STATED TASK
Start with the line containing "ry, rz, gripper" and write out each line through the end of the listing, exactly as given.

DATA LINES
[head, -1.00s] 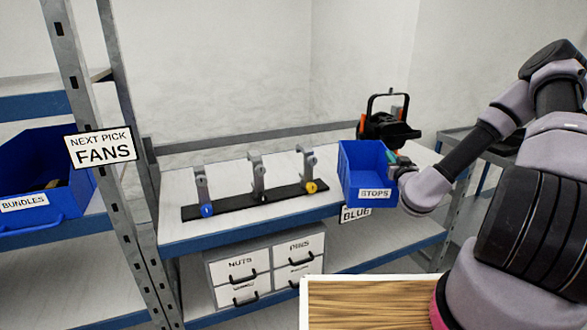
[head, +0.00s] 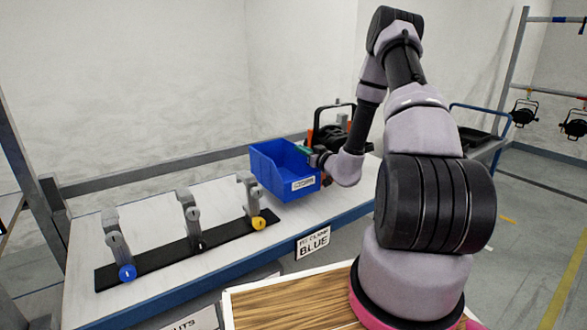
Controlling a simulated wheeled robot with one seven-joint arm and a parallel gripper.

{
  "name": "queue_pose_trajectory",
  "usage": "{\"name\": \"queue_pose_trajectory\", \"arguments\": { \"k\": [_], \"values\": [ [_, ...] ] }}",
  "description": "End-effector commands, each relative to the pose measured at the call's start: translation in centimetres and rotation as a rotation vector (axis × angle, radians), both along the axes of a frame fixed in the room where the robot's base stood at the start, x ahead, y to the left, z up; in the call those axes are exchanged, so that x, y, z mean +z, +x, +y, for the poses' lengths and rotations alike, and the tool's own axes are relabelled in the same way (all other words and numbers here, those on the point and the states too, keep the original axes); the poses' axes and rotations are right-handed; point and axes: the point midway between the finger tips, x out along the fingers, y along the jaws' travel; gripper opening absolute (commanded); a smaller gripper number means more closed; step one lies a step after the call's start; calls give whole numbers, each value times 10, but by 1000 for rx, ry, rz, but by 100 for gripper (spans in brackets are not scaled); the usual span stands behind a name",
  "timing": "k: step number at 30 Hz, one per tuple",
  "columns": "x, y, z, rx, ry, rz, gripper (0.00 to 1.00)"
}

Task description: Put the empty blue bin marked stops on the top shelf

RESPONSE TO THIS EXERCISE
  "columns": "x, y, z, rx, ry, rz, gripper (0.00 to 1.00)"
}

Task description: Put the empty blue bin marked stops on the top shelf

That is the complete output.